3. Makes integrated applications easily accessible. “Swivel-chair” integration was the standard in work flow, with employees’ moving from monitor to monitor and process to process to accomplish a task. Tomorrow will bring solutions that eliminate this inefficiency; solutions that give employees everywhere in the organization everything they need to accomplish their work quickly and easily from a single screen. Better yet, because the integration of applications that make these solutions possible often will occur only at the virtual user experience level, it won’t take a complicated, costly information technology (IT) project to implement one.

4. Provides easily controlled and secure administrative oversight. The most powerful tools for work flow automation will be of limited success without the proper administrative controls to effectively ensure consistency, ease of use and secure access. Designed and approved work flows must be consistent across the organization while leveraging the creative abilities of your work force. The security of your enterprise and the distribution network that serves your communities demands tight controls on who can effect changes.

You have personnel from another territory or utility responding to help with a storm event? These should be authorized quickly to work within your system on approved work flows. Your employees collaborate to create an effective work flow for better managing customer billing inquiries? This should be approved and shared for reuse across the organization for users of interest. A mechanism for securely leveraging the talents of your work force will ensure greater productivity, job satisfaction and an increased sense of ownership.

The continuing evolution of the smart grid will bring many exciting changes to the industry, some of which cannot be envisioned. We can see, however, a way to transform day-to-day utility operations through the integration of meter data with work flow-driven business processes. We’ll hear much more about innovation in this area as more businesses realize its benefits.

Michael Johnson is product manager for RF Mesh Data Collection Solutions for Elster Solutions, where he works on software strategy development, requirements management and strategic enterprise partner activities. He serves on U.S. and international smart grid standards bodies including the IEC TC57 WG14 (CIM) and the Multispeak Technical Committee. Prior to joining Elster, Johnson held software engineering positions within the defense and telecom industries, working on battlefield operational planning software and telecommunications infrastructure firmware. He has a Bachelor of Science in Computer Science from North Carolina State University.


Utilities Weigh In

When a flexible work flow tool was demonstrated to dozens of utility system operators, project managers and engineers in early 2013, they readily envisioned applications to make their own business processes easier and more efficient. Ideas included customer service, troubleshooting meters, testing and inventorying new meters, managing firmware versions by device, checking for outages, managing high-bill complaints, system design, transformer sizing and load management and voltage issues reported by customers. Consider an example from applications developer Zach Flanagan of East Mississippi Power Association.

“Creating outage and damage assessments would benefit from a work stream process tool, mainly because you have users from a plethora of backgrounds who may not perform this specific task on a daily basis,” Flanagan said. “The work stream would not only help those users along; it will mitigate/minimize the missing or incorrect data problems due to the user’s lack of knowledge. When you have large-scale outages due to hurricanes, for example, everyone helps, which is when you have the most inexperienced users and-at the same time-you need the work to be most efficient.”

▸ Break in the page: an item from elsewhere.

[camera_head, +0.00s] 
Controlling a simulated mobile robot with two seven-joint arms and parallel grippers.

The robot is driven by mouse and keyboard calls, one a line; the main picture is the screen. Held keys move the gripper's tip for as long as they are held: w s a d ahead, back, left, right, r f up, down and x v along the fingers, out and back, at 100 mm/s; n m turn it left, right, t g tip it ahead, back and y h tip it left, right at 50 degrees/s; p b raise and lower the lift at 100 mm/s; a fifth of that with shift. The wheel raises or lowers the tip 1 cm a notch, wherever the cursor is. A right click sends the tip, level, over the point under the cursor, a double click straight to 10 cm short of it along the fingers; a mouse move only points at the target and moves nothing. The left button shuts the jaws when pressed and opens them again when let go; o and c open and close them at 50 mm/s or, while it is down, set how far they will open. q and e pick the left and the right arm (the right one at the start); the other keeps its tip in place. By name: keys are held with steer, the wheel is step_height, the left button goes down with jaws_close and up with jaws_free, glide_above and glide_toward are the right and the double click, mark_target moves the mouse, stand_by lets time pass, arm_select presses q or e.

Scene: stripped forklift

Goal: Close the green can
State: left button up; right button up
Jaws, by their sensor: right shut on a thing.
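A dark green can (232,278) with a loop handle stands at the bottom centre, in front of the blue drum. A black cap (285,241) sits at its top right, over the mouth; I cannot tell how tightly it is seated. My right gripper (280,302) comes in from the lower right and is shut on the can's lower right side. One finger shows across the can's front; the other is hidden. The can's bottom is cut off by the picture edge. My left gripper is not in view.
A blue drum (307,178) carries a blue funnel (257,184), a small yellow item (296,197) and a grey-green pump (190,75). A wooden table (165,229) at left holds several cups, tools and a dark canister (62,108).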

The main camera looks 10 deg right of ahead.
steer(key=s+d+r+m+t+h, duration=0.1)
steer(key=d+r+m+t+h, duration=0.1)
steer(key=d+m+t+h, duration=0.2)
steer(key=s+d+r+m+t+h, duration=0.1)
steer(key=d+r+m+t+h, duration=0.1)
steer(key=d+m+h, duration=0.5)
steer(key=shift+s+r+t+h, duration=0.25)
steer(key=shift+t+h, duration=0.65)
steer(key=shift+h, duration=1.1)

A Technology Provider’s Take

Leading grid optimization technology provider Dominion Voltage Inc. (DVI) delivers advanced solutions for energy efficiency, demand response and volt-VAR control. When introduced to a flexible work flow tool, DVI Chief Technologist John Radgowski could envision ways in which the integration of voltage optimization-as provided by the company’s EDGE solution-could enhance utilities’ day-to-day operations.

“When a severe storm is coming and outage alarms are sounding, the scripted work flow could include disengagement of conservation voltage regulation (CVR) to affected areas, then prompt workers to re-engage voltage optimization when service is restored,” Radgowski said. “The same holds true for switching or construction. If a utility needs to take a portion of a circuit down, the distribution management user could execute a work flow that includes a step to disengage CVR at the start, and another to reactivate it when the system is returned to its normal state.”